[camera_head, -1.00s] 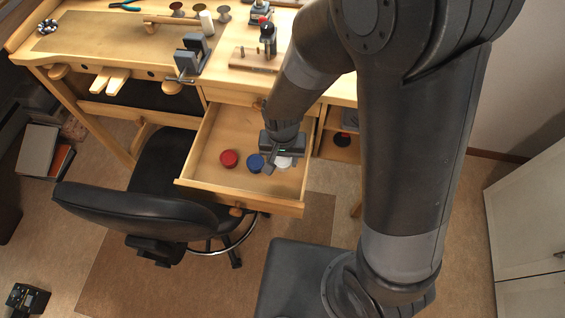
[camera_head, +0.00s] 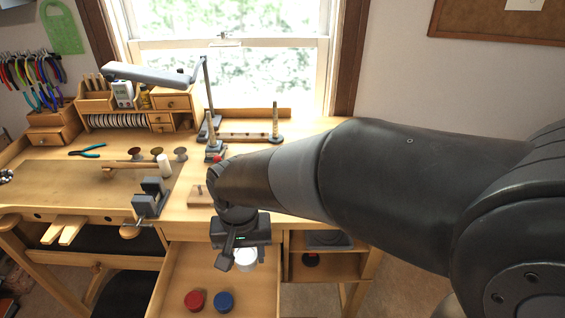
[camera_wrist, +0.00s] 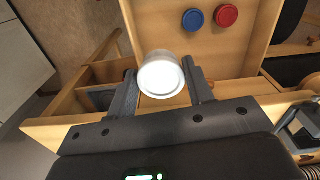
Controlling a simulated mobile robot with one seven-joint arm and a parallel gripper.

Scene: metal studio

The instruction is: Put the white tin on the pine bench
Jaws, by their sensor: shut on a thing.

◆ **THE TASK**: Retype the data above exactly; pictures are not part of the copy.

◆ **SOLUTION FOR THIS EXERCISE**:
[camera_head, -1.00s] 
[camera_head, +0.00s] 
[camera_wrist, +0.00s] 
Controlling a simulated mobile robot with one seven-joint arm and a parallel gripper.

Scene: metal studio

The instruction is: Put the white tin on the pine bench
Jaws, by their sensor: shut on a thing.

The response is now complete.